Giunti ormai quasi alla conclusione dell’elenco delle figure retoriche più ricorrenti, teniamo a chiarire il buon uso che lo scrittore dovrebbe farne.
Le espressioni linguistiche codificate non devono rappresentare un semplice giochino o un escamotage per riempire le pagine di vuota e cattiva retorica. Storicamente si sono sviluppate per dare maggiore resa a un testo, in modo da far trapelare, oltre alla forma testuale più esplicita, sentimenti o impressioni intrinseci alle situazioni o ai personaggi descritti.
Facciamo alcuni esempi utili: l’allitterazione non si limita al suono di una serie di parole che riproducono le stesse lettere. Può evocare il balbettio di un animo incerto o il ritmo stentoreo di una dimostrazione di coraggio, dipende sempre dall’uso che se ne fa.
La perifrasi non serve tanto a sostituire banalmente un termine con un giro di parole, quanto a conferire maggiore importanza all’elemento suggerito, come quando Dante parla di Dio, definendolo aristotelicamente “Amor che move il Sole e l’altre stelle”.
L’anafora, che vede ripetersi uno stesso lemma all’inizio di enunciati messi in successione, dà al lettore un incalzante senso di angoscia oppure di meraviglia.

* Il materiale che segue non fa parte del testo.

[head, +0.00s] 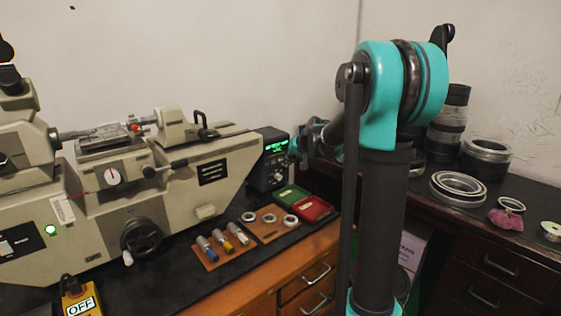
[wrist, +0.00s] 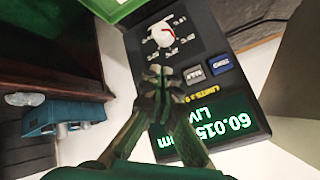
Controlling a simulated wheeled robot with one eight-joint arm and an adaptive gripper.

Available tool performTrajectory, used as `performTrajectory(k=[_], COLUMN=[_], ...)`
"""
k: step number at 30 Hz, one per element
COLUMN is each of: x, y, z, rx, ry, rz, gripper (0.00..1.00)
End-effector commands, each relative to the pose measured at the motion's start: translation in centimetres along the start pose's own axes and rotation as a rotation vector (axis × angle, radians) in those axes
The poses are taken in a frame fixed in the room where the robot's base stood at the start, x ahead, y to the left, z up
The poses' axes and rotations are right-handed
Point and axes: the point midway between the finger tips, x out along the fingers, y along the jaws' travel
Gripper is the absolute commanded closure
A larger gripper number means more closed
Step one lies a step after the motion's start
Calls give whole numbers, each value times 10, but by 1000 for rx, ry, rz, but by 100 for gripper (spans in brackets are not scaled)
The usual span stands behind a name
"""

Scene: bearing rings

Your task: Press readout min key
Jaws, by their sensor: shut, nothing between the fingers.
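The readout (head: 271,156) is a dark box with a lit green display at the right end of the measuring machine. In the wrist view the readout (wrist: 205,40) fills the upper right, its display (wrist: 222,130) showing 60.015 and LIVE. A grey key (wrist: 195,75) and a blue key (wrist: 221,64) sit between the display and a white knob (wrist: 164,34). Their labels are too blurred to read. My gripper (wrist: 162,74) is shut and empty, its tips over the panel beside the grey key; contact cannot be told. My fingers hide part of the panel and display.
The beige measuring machine (head: 190,165) stands left of the readout. Green (head: 291,196) and red (head: 312,208) cases lie in front of it, near several rings and a tray with cylinders (head: 222,246). A dark bench (head: 470,225) with rings stands at right.

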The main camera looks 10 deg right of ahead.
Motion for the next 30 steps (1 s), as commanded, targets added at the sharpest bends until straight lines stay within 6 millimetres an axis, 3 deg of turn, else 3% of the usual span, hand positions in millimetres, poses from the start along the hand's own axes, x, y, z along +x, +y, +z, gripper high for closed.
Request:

A tal proposito, prendiamo un passo di Pascoli: “Sentivo il cullare del mare/ sentivo un fru fru tra le fratte/ sentivo nel cuore un sussulto”.
L’anastrofe, che inverte l’ordine naturale di una frase, conferisce una particolare rilevanza al termine posposto: “Sempre caro mi fu quest’ermo colle”.
(Pensierino della notte: devo scrivere tanto, ogni giorno, e leggere molto di più. Pensierino del giorno: non basta avere ispirazione, creatività e talento: per scrivere bene servono anche disciplina, determinazione e allenamento.)